KS: I think the practicality issue is a real challenge, so my counter proposal is simply to remove the deliberative process exemption under Exemption 5. Outside of national security issues, that’s going to be the Exemption used for the majority of the withholding that would be potentially challenged under the balancing test. The rationale is simple: taxpayers pay for the the work and are subject to the policies crafted in federal agencies and therefore have an interest in understanding how those policies were made.
I’m also a non-lawyer, so I’d also get rid of attorney-client privilege exemption, but I don’t see that one happening and it surely rankles my colleagues here and lawyers everywhere.
RM: I appreciate the idea of a public interesting balancing test, but like my colleagues I share their objections for many of the same reasons. As an initial matter, the sort of five-factor test that has been proposed in Congress would build on, and not replace, the FOIA Improvement Act of 2016’s “foreseeable harm” standard. That standard was intended by Congress to avoid the technical application of FOIA exemptions, especially when the government seeks to hide embarrassing or politically damaging information. Complicating the FOIA by adding yet another balancing analysis doesn’t make sense to me. We still haven’t figured out how the “foreseeable harm” standard is supposed to work; the courts are still deciding.
And this suggests a deeper criticism. Balancing tests rely too much on the judiciary to ensure that the law is being properly applied. Marshall and Townsend lament the development of FOIA jurisprudence over the past fifty years. But the courts are responsible for that development. Courts have chosen to treat de novo review under FOIA as something special (and seemingly less than de novo!). Courts have chosen to defer to agency declarants. Courts refuse to grant discovery outside of extraordinary circumstances. I have little faith that forcing courts to review an agency’s application of yet another variable analysis is going to advance the cause of open government.
The better approach, I think, would be for Congress to focus on amending the FOIA to include clear statutory rules. Already, a bipartisan group of Senators has proposed redefining the term “confidential” for the purposes of Exemption 4, and they also aim to codify the D.C. Circuit’s ruling in American Immigration Lawyers Association, with the Open and Responsive Government Act of 2019. These are helpful, simple, textual reforms that leave little room for courts to play with the law.
What are some other possible “fixes”? Here are some thoughts: (1) provide more detailed direction for agencies to apply the “foreseeable harm” standard; (2) shorten the “sunset provision” that limits the use of the deliberative process privilege; (3) strengthen the role of the Office of Government Information Services, so that it can provide a real check on the agency appeals process; and (4) reverse the Supreme Court’s elimination of the absolute-qualified privilege distinction in FOIA by re-working Exemption 5. I suspect that this last change could provide the same sort of public interest “safety valve” that Marshall and Townsend want, but without introducing a radical new multi-factor test. Agencies would instead be forced to invoke privileges as any other party in civil litigation.

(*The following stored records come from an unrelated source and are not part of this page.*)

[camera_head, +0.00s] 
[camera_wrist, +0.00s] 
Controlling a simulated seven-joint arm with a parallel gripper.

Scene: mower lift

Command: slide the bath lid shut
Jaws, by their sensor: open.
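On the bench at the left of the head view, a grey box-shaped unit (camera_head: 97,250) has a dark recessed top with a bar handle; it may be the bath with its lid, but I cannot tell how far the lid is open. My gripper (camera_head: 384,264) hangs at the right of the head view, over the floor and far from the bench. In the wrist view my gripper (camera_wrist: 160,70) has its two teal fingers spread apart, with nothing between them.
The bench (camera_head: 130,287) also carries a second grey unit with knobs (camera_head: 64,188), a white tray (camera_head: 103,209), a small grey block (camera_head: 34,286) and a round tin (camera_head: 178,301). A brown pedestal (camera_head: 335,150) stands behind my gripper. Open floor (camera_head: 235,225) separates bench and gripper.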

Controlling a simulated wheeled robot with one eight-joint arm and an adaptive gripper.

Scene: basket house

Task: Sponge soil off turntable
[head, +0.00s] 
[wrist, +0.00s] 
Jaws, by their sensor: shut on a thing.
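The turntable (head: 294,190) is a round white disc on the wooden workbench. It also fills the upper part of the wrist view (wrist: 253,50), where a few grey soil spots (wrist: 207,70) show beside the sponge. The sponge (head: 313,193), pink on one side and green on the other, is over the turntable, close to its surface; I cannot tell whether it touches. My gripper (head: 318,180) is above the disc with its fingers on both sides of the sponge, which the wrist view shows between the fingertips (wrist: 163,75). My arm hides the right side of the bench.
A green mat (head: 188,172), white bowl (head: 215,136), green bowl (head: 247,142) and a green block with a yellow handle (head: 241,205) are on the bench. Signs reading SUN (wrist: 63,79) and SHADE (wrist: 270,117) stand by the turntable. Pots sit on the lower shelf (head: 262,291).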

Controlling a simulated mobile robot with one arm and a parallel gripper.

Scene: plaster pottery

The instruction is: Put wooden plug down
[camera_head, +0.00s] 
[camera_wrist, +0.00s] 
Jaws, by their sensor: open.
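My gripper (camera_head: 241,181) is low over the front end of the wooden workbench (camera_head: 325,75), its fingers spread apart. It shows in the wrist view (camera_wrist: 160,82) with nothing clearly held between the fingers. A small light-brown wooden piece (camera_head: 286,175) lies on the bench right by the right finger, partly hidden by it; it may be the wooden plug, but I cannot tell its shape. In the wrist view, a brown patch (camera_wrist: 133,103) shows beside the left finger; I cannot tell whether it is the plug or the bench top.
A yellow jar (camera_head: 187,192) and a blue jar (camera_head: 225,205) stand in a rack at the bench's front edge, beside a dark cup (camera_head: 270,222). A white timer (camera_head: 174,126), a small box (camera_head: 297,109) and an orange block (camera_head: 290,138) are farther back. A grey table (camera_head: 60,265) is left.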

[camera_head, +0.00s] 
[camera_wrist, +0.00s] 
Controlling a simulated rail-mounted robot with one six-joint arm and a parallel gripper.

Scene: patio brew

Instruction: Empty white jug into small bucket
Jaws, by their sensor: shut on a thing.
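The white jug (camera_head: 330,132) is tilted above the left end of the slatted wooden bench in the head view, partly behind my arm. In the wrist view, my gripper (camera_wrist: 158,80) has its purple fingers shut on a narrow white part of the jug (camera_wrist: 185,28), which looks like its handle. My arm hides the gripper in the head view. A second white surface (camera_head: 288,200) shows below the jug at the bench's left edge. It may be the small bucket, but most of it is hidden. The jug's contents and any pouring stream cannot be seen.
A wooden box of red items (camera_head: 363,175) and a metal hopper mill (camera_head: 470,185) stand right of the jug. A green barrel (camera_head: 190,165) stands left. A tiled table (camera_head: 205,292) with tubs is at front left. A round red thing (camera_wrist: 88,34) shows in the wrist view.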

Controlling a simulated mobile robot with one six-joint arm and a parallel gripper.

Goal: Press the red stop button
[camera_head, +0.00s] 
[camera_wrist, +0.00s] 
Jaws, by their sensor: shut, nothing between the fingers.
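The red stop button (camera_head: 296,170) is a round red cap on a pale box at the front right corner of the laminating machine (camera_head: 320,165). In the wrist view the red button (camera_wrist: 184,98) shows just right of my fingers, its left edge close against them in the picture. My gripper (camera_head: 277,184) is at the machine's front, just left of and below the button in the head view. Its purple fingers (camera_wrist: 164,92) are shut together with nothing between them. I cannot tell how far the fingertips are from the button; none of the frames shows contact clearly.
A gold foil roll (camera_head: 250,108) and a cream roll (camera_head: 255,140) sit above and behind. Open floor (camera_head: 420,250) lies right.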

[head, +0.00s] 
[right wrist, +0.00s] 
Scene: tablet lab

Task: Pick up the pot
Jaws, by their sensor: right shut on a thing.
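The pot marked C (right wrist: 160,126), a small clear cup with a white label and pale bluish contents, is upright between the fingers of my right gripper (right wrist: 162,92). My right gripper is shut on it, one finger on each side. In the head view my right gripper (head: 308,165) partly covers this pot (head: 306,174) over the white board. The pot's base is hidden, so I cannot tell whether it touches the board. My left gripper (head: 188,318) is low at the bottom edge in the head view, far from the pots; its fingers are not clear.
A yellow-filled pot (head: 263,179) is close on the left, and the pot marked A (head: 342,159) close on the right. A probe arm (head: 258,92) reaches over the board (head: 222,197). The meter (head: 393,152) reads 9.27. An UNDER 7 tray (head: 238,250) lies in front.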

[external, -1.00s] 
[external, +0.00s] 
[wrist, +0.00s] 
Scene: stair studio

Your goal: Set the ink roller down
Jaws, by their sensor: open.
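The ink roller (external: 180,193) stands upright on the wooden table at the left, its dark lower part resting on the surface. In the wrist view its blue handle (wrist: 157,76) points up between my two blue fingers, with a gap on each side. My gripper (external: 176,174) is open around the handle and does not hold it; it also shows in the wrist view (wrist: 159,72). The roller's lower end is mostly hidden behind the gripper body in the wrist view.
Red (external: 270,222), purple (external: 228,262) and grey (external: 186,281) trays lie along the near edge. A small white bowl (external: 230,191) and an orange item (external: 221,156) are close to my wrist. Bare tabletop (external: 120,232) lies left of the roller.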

AB: Since we agree about nixing a public interest test, I’ll move on to some of your own proposals. Transparency advocates have lobbied for decades to eliminate the deliberative process, so you are in good company, Kevin. I am not prepared to go that far yet, but I could support Ryan’s suggestion for a shorter sunset provision -- say five years (borrowing from the Presidential Records Act). OGIS would need a significant boost in funding to handle something other than voluntary and non-binding dispute resolution on the appeals side; the government received 15,559 in fiscal year 2018. How would you feel about a mandatory filing fee to partially subsidize that effort? The Supreme Court’s recent interpretation of the term “confidential” under Exemption 4 could not have simplified the statute more clearly, but I do not object to resuscitating the Byzantine “substantial competitive harm” standard. I’ll pass on permitting a needs-based test to Exemption 5, however, which would be a backdoor public interest test.
KS: I’m not sure how much guidance would help for applying foreseeable harm, but I’m not opposed to trying to see if it helps. I would support a sunset provision, but don’t think it goes far enough. There is far less utility in finding out what the government was up to five years ago as opposed to the same year or two. The empowered OGIS proposals are always fun to tinker with. Can you imagine how DOJ OIP would react if OGIS was given the authority to overturn agency withholdings? I’m in favor of rolling out the proposal for that reason alone. I’d be fine with a flat fee structure, say $10 to $25 per case, to help support it.
RM: It seems to me that five years as a sunset provision for deliberative process is about right. I would even give the government eight years—or the span of a two-term presidential administration. I recognize, Kevin, that you’re all for eliminating deliberative process all together. I’m more on Allan’s side in recognizing that it serves a purpose. At the same time, I’ll be the first to admit how agencies overuse the privilege. I am also skeptical that disclosure of truly deliberative material in many cases is ever likely to harm the underlying interests, say, of insulating agency decision-making from undue interference or avoiding public confusion. I’d be OK with Allan’s suggestion of an additional filing fee for a strengthened OGIS process. As long as it is cheaper than the standard filing fee in the D.D.C.! Congress would need to send more money OGIS’s way, too, but I think it would be worthwhile.